Garbis Hocam, mitinge belirttigin gibi 3 milyon kisi katılmamış. CHP’liler sayıyı 1 buçuk milyon veriyor AKP’liler ise daha aşağı bir rakam veriyor… Ben bu rakamlardan öte ülkedeki 2 buçuk milyon Suriyeli’ye dikkat çekmek isterim. Bu insanları örgütlemek CHP’nin senelerdir statükoculuk yapan kitlesini örgütlemekten daha kolaydir. 90’larda Kürt coğrafyasında artan savaş ve köy boşaltmalarla birlikte Kürtler topraklarını terkedip Batı’ya yerleşmek zorunda kalmisti. Şu an savaş nedeniyle ülkesini terkeden Suriyeliler Türkiye’de ucuz iş gücüyle atölyelerde asgari ücretin çok altında adeta köle gibi çalistirilmakta. 90’larda Kürtler üzerinden gerçeklestirilen şovenist söylemler bugun Suriyeli mülteciler üzerinden de devam etmekte… Gezi’de halk muazzam bir direniş gosterdi; ama Sol bunun kıymetini bilmedi. Türkiye Solu’nun bugün bir önderlik problemi var. Bu sorun çözülmediği sürece kitleler örgütlenemez.
 
10 Temmuz’da Levon’a yanıt olarak şu notu yazdım:
 
Levon’un, ağırlıklı olarak Sünni Müslüman olan Suriyeli mültecilerin devrimci potansiyeline işaret etmesi genelde olumlu. Ancak, İslami terör gruplarının bu kitlenin içinde belli bir destek bulduğu da unutulmamalı. Tabii Türk burjuva devletinin bu kitleyi hem anti-Alevi, anti-Kürt planları, yani demografi mühendisliği için kullanmaya ve hem de Türk şovenizminin hedefi haline getirmeye çalıştığı da. Dünya deneyimi; düzenli ve istikrarlı bir konumu olmayan bu en çok ezilenlerin/ en alttakilerin radikal eylem biçimlerine yatkın olduğunu, ama savrulmalara açık olan bu katmanların, siyasal manipülasyonlara da açık olduğunu, hatta gericiliğin vurucu gücü haline gelebileceğini gösteriyor. Özellikle güçlü bir devrimci bilinç ve örgütlülüğün olmadığı koşullarda. Ben devrimci hareketin, önemli bir büyüklük oluşturan bu kitleye dönük bir stratejik yaklaşımı olması gerektiğine, son kitabımda değinmiştim. Bu kitlenin halihazırda devrimci fikirlere çok açık olmadığını, ancak zamanla böyle bir devrimci potansiyel edinebileceklerini söyleyebilirim. Ancak Levon’un, “Müslümandan devrimci olmaz” (doğrusu, Müslüman’dan “anti kapitalist” olmaz” olacak- G. A.) deme noktasından buraya doğru gelmesi sevindirici.
 
                                             *        *        *        *        *
 
Cem Gültekin 10 Temmuz’da şu notu yazdı:
 
Garbis Hocam, cevap vereceğinizi umut ederek bir soru sormak istiyorum.

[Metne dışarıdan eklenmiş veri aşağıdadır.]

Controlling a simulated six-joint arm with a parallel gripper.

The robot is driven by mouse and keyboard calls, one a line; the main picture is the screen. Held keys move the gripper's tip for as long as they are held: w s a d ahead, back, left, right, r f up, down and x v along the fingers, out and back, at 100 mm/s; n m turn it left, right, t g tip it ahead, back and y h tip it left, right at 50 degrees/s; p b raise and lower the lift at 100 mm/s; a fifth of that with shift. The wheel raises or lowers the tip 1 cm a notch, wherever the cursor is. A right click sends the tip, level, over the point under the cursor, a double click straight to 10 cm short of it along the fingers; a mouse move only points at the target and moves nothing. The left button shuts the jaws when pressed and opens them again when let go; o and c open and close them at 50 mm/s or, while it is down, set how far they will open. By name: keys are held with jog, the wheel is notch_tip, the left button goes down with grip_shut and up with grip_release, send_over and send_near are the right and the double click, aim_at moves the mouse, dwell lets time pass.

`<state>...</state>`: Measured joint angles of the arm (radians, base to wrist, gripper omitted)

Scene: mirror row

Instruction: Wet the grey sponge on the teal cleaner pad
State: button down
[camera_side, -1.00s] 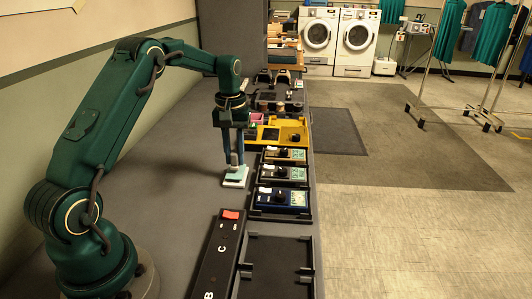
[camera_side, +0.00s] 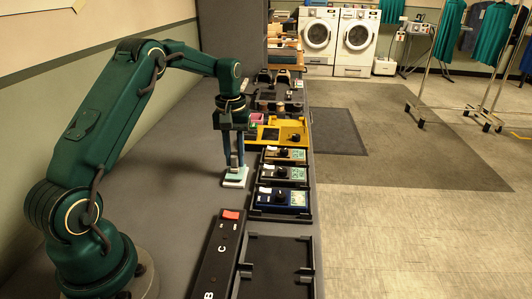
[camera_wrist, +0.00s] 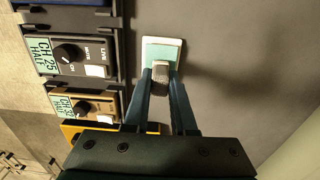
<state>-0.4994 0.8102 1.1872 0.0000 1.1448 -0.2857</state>
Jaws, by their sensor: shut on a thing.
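The grey sponge (camera_wrist: 160,76) is a small block held between the two fingertips of my gripper (camera_wrist: 160,80), which is shut on it. In the side view my gripper (camera_side: 234,158) points straight down over the teal cleaner pad (camera_side: 235,172). The pad is a teal square in a white tray; it also shows in the wrist view (camera_wrist: 162,45). The sponge's lower end is over the near part of the pad in the wrist view and looks on or just above it. I cannot tell whether they touch.
A yellow unit (camera_side: 279,133) is farther back. A black strip with a red switch (camera_side: 231,215) and an empty black tray (camera_side: 278,263) lie nearer. The grey bench left of the pad is clear.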

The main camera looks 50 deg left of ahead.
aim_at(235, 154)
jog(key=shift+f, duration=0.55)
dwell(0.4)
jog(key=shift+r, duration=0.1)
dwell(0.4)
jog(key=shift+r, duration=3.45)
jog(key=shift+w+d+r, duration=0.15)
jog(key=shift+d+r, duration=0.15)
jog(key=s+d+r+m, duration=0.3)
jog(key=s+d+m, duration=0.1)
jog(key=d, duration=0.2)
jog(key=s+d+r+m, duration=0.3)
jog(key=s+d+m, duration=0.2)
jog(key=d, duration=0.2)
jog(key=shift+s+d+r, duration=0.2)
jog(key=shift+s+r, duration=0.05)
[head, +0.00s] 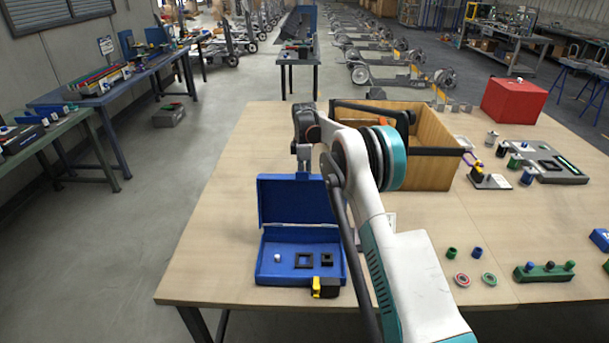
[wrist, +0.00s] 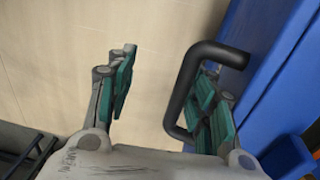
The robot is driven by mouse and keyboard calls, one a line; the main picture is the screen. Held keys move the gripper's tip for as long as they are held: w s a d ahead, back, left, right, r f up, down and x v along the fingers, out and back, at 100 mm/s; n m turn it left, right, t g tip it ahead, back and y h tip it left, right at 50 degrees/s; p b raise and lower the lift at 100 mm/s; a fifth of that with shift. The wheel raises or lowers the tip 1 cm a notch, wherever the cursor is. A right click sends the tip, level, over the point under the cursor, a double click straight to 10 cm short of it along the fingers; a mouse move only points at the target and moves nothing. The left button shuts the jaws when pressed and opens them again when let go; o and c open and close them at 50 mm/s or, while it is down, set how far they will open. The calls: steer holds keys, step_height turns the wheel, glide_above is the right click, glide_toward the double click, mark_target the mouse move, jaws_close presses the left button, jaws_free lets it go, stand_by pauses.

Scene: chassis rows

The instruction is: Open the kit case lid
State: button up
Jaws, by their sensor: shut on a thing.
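The blue kit case (head: 262,268) stands on the wooden table with its lid (head: 296,203) raised about upright. A white piece and black square pieces lie inside. My gripper (head: 303,165) is at the lid's top edge, pointing down. In the wrist view, my gripper (wrist: 168,65) has the black lid handle (wrist: 182,90) at its right finger, and the blue lid (wrist: 280,70) is on the right. The handle is hidden in the head view.
A wooden crate (head: 433,165) stands behind my arm, right of the case. A yellow-and-black item (head: 325,288) touches or nearly touches the case's front right corner. Small parts and a red box (head: 514,100) are farther right. The table left of the case is clear.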

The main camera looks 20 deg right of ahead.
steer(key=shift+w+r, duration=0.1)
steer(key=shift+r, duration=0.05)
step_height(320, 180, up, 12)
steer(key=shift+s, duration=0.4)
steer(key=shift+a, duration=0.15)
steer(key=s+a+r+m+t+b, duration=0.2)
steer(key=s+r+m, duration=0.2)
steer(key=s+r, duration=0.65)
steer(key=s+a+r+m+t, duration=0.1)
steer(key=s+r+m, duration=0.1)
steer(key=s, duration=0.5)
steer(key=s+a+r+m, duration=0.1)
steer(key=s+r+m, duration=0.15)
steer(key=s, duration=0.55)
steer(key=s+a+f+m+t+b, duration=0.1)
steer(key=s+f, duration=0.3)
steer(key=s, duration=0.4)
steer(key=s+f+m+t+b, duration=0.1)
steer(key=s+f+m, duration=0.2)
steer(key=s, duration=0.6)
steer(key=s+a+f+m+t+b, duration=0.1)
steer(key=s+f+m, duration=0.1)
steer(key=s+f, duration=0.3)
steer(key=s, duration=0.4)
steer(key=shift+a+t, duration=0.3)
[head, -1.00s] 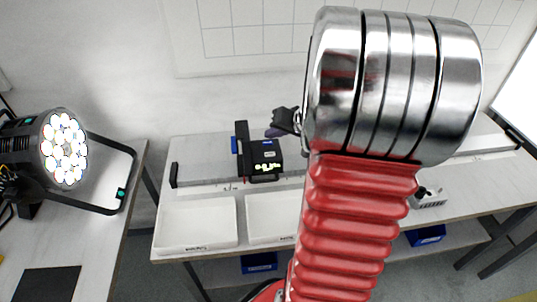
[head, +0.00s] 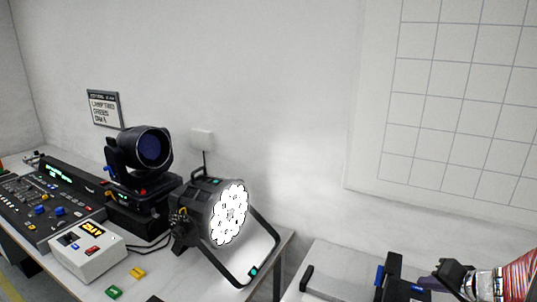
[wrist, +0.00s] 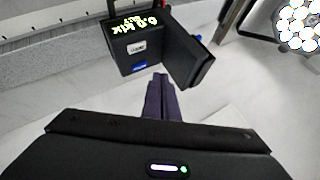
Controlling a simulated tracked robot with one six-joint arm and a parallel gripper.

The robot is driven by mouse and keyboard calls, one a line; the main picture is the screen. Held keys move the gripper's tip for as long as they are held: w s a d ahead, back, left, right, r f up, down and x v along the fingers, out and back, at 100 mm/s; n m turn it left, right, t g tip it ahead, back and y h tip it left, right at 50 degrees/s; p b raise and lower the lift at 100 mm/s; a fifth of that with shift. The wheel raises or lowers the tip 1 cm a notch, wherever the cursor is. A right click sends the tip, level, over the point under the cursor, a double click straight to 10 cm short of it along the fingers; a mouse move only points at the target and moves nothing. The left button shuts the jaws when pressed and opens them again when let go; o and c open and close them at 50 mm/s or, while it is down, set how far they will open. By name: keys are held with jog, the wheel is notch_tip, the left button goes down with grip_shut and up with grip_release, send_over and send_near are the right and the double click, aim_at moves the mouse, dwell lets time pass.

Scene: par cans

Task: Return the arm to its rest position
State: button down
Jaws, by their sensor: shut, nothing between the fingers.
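My gripper (head: 440,276) shows at the lower right edge of the head view, with part of my arm behind it. In the wrist view its dark purple fingers (wrist: 160,98) are together, with nothing between them. A black device (head: 393,282) stands just left of the gripper in the head view. The wrist view shows this black device (wrist: 140,45) with a lit yellow-green display, beyond the fingertips. The fingers look apart from it, though the exact gap is hard to judge. Most of my arm is outside the head view.
A lit par can (head: 228,212) on a bracket stands on the left table. Beside it are a moving-head lamp (head: 140,155), a mixing desk (head: 45,205) and a white box (head: 88,253). A gridded board (head: 450,110) hangs on the wall at right.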

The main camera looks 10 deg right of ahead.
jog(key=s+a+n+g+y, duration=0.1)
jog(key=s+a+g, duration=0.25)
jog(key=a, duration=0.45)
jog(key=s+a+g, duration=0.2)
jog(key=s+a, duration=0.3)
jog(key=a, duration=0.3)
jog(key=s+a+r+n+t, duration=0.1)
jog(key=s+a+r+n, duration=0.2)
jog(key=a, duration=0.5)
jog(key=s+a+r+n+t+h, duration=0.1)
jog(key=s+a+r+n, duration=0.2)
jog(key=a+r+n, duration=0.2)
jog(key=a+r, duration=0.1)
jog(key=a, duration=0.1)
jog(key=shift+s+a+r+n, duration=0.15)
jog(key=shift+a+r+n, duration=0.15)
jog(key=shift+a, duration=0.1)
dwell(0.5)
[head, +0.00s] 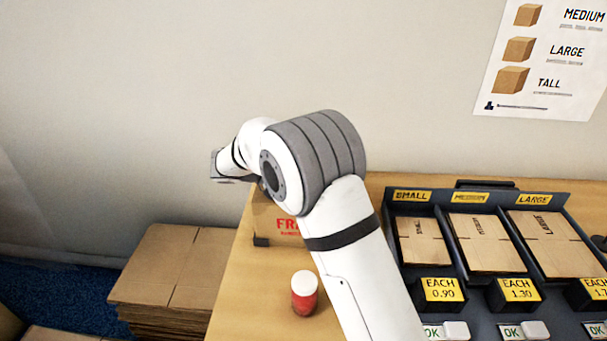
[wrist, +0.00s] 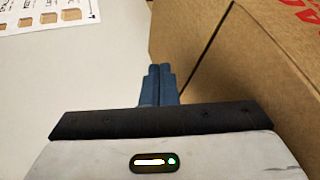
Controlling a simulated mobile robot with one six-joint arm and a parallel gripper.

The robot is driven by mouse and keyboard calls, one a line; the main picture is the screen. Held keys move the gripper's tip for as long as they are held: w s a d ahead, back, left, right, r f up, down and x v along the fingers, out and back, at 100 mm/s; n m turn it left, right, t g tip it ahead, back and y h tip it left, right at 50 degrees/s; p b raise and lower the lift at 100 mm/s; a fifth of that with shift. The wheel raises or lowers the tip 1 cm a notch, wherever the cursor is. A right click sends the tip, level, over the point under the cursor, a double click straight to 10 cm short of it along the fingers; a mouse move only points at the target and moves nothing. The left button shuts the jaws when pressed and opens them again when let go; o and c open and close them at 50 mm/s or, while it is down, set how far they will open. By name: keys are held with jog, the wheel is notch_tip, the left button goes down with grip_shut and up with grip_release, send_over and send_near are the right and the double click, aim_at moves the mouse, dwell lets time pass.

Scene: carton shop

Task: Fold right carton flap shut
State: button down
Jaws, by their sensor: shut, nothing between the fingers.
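The brown carton (head: 287,228) with red print stands on the wooden table, mostly hidden behind my arm in the head view. In the wrist view the carton (wrist: 265,75) fills the right side, with red letters at the top right corner. A dark line separates two of its cardboard panels. I cannot tell which panel is the right flap or how far it is folded. My gripper (wrist: 159,72) is shut and empty, its blue fingertips just left of the near cardboard panel (wrist: 185,45). I cannot tell whether they touch it.
A red jar with a white lid (head: 304,292) stands on the table (head: 250,300) near my arm. A dark rack (head: 477,215) of small, medium and large flat cartons is at the right. Stacked flat cardboard (head: 172,270) lies left of the table.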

“……Gerçek devrimci güçlere düşen görev, bu vesileyle ortaya çıkan bu potansiyeli CHP’nin güdümü ve etkisinden kurtaracak birleşik bir devrimci Cephenin etki alanına çekmektir” diye yazmışsınız. Bağımsız devrimci bir cepheyi ve bunun politik duruşunu geçtim, legal, illegal, açık veya gizli ya da bunların hepsini bir arada yürüttüğünü iddia edenlerin kendi kadro güçleri, kitleleri harekete geçirebilme veya harekete geçmiş kitleleri kendi politik hatlarına çekebilme yetenekleri ve güçleri (bence) ortada iken, Adalet yürüyüşünün kendisi kendiliğinden ortaya çıkmış bir kitle hareketi değil iken (bir siyasal partinin CHP ve liderinin önderlik ettiği ve yarattığı bir niteliğe sahipken) finaline milyonlarca kişinin katılımını sağlamış bir siyasal hareketin CHP nin ve liderinin etkisinden yine bu güçlerce kurtarılacağı bir paradox değil midir? (Ortada verili somut durum üzerinden değerlendirme yaptığımızda. Lenin’in bir Bolşevik örgütü (ki bu örgüt o veya bu biçimde kitlelerle bağ kurabilen ve örgütleyebilen yeteneğe sahipti, daha da önemlisi birlikte eylem geliştirdiklerinin nasıl tepkiler göstereceğini kitlelere anlatan bir bağımsız ve devamlılığı olan politik ajitasyon ve propagandası vardı…) Bunlara sahip olmayan “biz”lerin bu yürüyüşle milyonları bir araya getirmiş CHP ve Kılıçdaroğlu algısına sahip onun hareket alanında kalan onun etkilediği kitleleri (bu milyonluk mitingle üzerindeki olumlu etkisini artırmış olduğu gerçeği ile) hem bu etkiyi yaratmasına destek sunarak onun etkisinden nasıl çıkarabiliriz?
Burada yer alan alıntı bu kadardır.